Incoming college students at two universities – one in the Northwest and another in the Midwest – were randomly selected to participate in the longitudinal study. A longitudinal study, classified as an observational study method, is a correlational research study that involves repeated observations of the same variables over long periods of time.

The 315 students were interviewed before they began their freshman year, and again at the end. They were asked questions regarding their attitudes and thoughts, interactions and experiences with substances like tobacco and marijuana – more specifically if they’d used either in their life leading up to that point and if they’d used either in the last 28 days. The quality and frequency of each was measured.

According to Science 2.0, the results revealed that prior to entering their freshman year, 33 percent reported a previous use of tobacco and 43 percent were current smokers. Of those who reported previous tobacco use, 66 percent of them continued with the habit throughout their freshman year.

Tobacco users were found to be statistically more prone to use marijuana than non-smokers, as 53 percent of them reported a concurrent use of marijuana. Also, college students who used both tobacco and cannabis smoked more cigarettes per month than users of tobacco only.

Funding for the research was provided by National Institutes of Health, the Common Fund, managed by the Office of Strategic Coordination, grant R01DA031580-03.

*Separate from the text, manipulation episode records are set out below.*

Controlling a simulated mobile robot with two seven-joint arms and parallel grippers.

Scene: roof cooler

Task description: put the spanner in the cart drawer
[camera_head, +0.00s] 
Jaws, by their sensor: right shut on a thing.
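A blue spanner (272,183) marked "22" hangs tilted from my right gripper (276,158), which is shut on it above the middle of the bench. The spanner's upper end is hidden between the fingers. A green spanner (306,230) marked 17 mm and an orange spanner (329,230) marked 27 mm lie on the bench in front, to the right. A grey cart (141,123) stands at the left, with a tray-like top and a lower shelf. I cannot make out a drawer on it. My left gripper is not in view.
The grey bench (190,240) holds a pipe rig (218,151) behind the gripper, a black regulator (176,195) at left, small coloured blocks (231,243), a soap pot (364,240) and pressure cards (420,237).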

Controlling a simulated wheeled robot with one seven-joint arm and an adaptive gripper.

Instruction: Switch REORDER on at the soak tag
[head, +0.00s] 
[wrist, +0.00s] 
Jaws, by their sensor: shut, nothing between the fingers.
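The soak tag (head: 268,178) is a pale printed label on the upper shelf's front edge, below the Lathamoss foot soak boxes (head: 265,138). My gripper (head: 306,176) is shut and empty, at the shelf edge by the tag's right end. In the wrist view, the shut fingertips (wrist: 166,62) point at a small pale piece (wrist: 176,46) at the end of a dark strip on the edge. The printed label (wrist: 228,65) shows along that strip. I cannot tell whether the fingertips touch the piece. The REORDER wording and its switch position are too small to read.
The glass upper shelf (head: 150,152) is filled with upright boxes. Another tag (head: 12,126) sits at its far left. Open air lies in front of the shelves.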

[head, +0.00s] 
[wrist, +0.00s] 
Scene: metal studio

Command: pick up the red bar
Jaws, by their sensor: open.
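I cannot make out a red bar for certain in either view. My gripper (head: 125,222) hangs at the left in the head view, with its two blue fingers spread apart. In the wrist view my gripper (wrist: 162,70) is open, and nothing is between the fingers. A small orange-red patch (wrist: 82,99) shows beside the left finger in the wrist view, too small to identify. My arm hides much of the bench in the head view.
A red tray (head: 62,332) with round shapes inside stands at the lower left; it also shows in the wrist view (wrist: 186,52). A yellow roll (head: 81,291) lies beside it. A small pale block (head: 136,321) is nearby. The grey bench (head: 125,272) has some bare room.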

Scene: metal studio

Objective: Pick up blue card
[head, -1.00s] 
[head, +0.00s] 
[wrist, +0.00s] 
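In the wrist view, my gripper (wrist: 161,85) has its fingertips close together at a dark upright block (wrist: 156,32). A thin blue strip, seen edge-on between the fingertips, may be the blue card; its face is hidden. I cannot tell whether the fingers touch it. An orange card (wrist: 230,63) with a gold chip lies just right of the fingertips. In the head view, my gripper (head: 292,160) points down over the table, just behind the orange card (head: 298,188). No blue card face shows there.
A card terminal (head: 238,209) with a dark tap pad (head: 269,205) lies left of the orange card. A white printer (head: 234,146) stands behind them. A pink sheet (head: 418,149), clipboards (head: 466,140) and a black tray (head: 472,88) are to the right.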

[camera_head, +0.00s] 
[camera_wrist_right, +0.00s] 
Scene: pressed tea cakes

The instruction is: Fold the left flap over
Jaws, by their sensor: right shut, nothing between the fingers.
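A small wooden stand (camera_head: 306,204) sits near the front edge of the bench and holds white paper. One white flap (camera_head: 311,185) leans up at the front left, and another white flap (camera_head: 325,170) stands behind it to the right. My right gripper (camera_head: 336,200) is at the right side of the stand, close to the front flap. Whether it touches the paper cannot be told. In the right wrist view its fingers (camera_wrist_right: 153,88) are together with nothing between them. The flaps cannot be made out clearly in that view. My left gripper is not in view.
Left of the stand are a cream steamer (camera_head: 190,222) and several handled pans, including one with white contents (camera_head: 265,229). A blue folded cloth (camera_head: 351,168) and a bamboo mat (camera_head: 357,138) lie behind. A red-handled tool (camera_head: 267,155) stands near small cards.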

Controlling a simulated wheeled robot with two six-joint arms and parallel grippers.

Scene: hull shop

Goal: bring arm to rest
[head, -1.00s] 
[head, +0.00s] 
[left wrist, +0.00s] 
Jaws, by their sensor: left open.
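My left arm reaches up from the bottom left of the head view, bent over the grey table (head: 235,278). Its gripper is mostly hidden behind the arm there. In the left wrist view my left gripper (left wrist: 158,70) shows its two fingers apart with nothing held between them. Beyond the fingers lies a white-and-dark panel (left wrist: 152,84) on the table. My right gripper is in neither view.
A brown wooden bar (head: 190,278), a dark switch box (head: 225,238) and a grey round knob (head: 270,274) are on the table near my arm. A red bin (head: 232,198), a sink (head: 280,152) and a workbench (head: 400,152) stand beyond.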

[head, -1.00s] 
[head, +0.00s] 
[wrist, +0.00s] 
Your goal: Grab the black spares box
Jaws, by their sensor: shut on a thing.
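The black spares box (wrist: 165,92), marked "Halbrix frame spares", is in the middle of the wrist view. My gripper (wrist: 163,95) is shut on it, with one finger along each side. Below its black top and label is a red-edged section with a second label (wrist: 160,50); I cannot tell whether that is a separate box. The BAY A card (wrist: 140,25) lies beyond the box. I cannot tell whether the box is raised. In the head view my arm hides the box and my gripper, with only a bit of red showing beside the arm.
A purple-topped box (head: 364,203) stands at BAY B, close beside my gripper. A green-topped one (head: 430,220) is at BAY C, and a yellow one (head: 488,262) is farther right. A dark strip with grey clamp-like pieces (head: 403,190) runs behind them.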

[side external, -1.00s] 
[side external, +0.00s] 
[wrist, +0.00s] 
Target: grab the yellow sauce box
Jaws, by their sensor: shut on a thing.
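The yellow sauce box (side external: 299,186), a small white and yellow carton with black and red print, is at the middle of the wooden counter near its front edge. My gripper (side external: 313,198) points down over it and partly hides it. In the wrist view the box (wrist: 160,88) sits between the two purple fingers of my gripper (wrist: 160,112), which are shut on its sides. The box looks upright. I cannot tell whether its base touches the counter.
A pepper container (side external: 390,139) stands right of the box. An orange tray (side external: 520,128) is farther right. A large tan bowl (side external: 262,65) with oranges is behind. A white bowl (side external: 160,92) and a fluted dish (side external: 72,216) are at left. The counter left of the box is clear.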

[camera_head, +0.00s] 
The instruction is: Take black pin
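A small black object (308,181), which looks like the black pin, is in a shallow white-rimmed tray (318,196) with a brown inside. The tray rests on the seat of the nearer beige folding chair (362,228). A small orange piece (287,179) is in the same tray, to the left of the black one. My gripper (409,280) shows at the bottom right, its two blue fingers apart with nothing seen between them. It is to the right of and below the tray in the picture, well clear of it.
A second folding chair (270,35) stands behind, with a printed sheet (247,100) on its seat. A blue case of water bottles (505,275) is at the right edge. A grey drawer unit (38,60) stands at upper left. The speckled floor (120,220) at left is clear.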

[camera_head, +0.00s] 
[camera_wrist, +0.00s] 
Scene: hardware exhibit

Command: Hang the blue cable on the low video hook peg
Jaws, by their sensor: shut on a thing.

A separate study performed by the University of Alabama stated six percent of entering freshman arrive as smokers and by the time they graduate 16 percent of students carry away a tobacco habit with their diploma. These stats vary by region, but it shows a growing trend of young individuals succumbing to the temptation of tobacco use – thus in turn, likely trying marijuana.

In an effort to prevent some students from picking the habit up upon coming to college, schools have instituted tobacco-free and smoke-free campus policies and housing.